I requisiti per gli enti e la questione della retribuzione: chiarimenti sul funzionamento della messa alla prova

A fine conferenza stampa abbiamo posto due domande per comprendere meglio l’operatività della “messa alla prova”: quali sono i requisiti necessari per un ente per entrare nel programma e se i “messi alla prova” ricevono una retribuzione per il loro lavoro.

A rispondere è stata la giudice Veronica Salvadori, coordinatrice del tavolo per i lavori di pubblica utilità. «Per quanto riguarda i requisiti, gli enti pubblici sono ammessi automaticamente senza particolari verifiche. Diversamente, per le organizzazioni no profit e private, finora si è fatto un controllo di base, accertandosi che i legali rappresentanti non avessero pendenze giudiziarie o condanne». Tuttavia, ha spiegato la Salvadori, il tavolo di lavoro ha avviato un processo per introdurre criteri più approfonditi, al fine di valutare la meritevolezza e l’idoneità degli enti. Questo include la verifica delle strutture, del numero di posti disponibili e delle attività proposte. Ogni domanda sarà valutata caso per caso.

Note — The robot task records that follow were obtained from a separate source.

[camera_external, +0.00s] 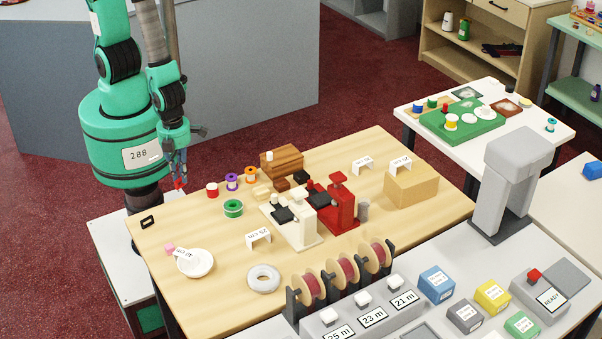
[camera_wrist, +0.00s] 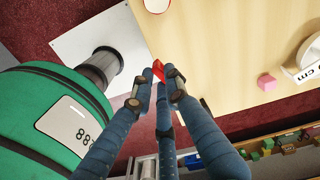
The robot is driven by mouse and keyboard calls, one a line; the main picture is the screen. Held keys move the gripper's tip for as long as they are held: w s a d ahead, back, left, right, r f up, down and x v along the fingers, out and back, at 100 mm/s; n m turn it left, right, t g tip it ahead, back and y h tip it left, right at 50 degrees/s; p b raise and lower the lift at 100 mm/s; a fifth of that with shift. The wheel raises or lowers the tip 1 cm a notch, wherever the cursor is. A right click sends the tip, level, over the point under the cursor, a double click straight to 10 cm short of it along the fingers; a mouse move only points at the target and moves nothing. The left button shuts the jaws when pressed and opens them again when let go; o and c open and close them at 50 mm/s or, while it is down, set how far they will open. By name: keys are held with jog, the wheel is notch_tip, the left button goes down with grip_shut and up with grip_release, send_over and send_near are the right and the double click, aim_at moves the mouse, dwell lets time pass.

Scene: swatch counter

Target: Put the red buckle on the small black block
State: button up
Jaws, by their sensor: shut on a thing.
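My gripper (camera_external: 179,178) hangs above the far left edge of the wooden table in the external view, shut on the red buckle (camera_external: 180,184). In the wrist view my gripper (camera_wrist: 160,90) holds the red buckle (camera_wrist: 170,72) at its fingertips; the fingers partly hide it. The small black block (camera_external: 301,176) appears to be the dark piece near the middle of the table, beside a small brown block (camera_external: 282,184) and in front of a larger brown wooden block (camera_external: 282,160). It lies well to the right of my gripper and is not visible in the wrist view.
Red (camera_external: 212,190), purple (camera_external: 232,182) and orange (camera_external: 251,174) spools stand between my gripper and the black block. A white press (camera_external: 300,232) and a red press (camera_external: 342,205) stand in front of it. A black rectangular frame (camera_external: 147,222) lies at the left edge.

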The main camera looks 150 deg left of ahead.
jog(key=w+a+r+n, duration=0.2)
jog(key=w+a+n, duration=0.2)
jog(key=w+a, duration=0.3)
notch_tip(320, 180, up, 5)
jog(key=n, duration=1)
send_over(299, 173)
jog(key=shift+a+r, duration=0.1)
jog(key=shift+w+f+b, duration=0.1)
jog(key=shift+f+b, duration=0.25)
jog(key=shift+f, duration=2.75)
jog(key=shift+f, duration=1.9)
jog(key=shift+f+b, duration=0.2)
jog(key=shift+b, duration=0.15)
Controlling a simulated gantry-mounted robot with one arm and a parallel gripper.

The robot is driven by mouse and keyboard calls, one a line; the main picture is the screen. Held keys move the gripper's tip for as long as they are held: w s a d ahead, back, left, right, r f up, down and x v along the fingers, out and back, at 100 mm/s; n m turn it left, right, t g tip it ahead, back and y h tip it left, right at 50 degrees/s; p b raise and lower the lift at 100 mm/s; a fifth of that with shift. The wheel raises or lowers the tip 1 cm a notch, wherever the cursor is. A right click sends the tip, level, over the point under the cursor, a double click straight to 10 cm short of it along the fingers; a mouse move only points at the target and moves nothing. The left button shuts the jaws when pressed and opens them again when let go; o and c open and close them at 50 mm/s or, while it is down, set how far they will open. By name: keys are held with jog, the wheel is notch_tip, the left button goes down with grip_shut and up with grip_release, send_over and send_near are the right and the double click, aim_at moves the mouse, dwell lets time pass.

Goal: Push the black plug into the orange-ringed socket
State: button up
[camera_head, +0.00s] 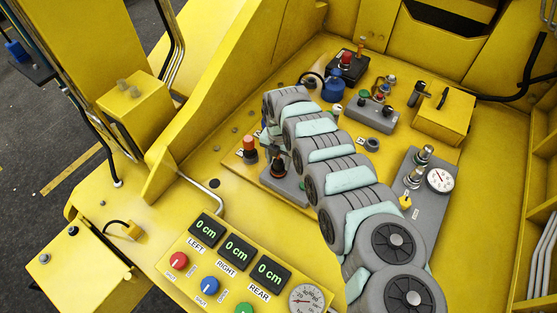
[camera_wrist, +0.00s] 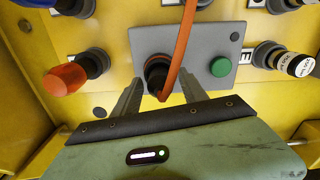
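In the wrist view, my gripper (camera_wrist: 161,86) reaches up from the bottom edge with its two grey fingers spread apart. Between and beyond the fingertips is a round black part, which looks like the black plug (camera_wrist: 155,78). An orange ring, which looks like the socket's (camera_wrist: 156,59), shows at its upper end on a grey panel (camera_wrist: 198,42). An orange strap or cable (camera_wrist: 186,40) crosses in front of it. I see a gap on both sides, with no clear finger contact. How deep the plug sits is hidden.
A green button (camera_wrist: 220,67) is right of the socket. An orange knob (camera_wrist: 63,78) stands at left and a black-and-white knob (camera_wrist: 296,64) at right. In the head view, a pressure gauge (camera_head: 440,180) and several switches crowd the yellow console around my arm.

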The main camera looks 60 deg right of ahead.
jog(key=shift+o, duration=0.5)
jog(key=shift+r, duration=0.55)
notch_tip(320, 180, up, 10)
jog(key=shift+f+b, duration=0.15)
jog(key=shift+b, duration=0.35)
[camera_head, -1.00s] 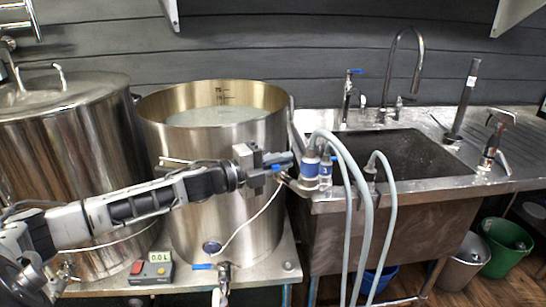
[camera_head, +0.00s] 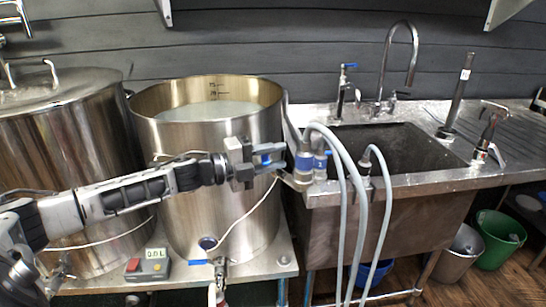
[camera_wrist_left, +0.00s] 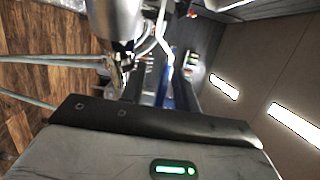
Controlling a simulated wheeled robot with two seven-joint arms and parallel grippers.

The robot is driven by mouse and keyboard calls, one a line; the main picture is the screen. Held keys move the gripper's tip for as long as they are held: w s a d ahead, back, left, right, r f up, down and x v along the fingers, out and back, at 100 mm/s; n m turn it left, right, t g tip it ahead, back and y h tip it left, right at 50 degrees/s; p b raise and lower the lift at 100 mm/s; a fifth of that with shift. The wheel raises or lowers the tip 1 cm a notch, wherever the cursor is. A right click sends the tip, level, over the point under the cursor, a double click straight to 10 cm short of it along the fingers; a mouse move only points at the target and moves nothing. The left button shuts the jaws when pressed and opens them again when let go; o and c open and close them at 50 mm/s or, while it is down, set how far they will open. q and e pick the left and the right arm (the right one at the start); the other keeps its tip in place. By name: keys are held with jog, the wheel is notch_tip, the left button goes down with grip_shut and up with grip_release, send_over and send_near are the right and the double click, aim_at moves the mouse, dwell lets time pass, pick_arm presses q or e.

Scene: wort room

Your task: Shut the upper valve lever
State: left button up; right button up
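The steel kettle (camera_head: 215,160) stands open, with pale liquid inside. My left gripper (camera_head: 268,158) is at the right side of its wall, level with the hose fittings. A blue lever part (camera_head: 265,159) shows between its fingers, partly hidden by them; I take it for the upper valve lever. In the left wrist view the fingers (camera_wrist_left: 164,88) look apart, with blue (camera_wrist_left: 165,82) between them; contact cannot be told. A lower valve with a blue lever (camera_head: 197,262) sits at the kettle's foot. My right gripper is not in view.
Grey hoses (camera_head: 359,200) hang from fittings just right of the gripper, in front of the steel sink (camera_head: 400,185). A lidded steel vessel (camera_head: 60,150) stands left. A control box (camera_head: 154,266) and a thin white cable (camera_head: 245,215) are below my arm.

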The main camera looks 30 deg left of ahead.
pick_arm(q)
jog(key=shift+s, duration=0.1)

Per quanto riguarda la retribuzione, Salvadori ha precisato che non è prevista alcuna forma di compenso. Anche il presidente del Tribunale Luigi Perina è intervenuto per ribadire che l’assenza di retribuzione è concettualmente fondamentale per l’istituto, il cui obiettivo è favorire il reinserimento sociale e la dimostrazione delle capacità e della volontà di recupero del “messo alla prova” attraverso attività utili alla comunità. «Non si tratta di un lavoro retribuito, ma di un percorso che mira a riabilitare l’individuo nel contesto sociale», ha evidenziato Perina.

Considerazioni finali

Questa convenzione non è, quindi, solo un traguardo istituzionale, ma un simbolo di collaborazione tra enti pubblici e privati per una giustizia più umana e funzionale. Se applicata su larga scala, la “messa alla prova” potrebbe rappresentare un modello virtuoso, con ricadute positive sulla società e sul sistema giudiziario.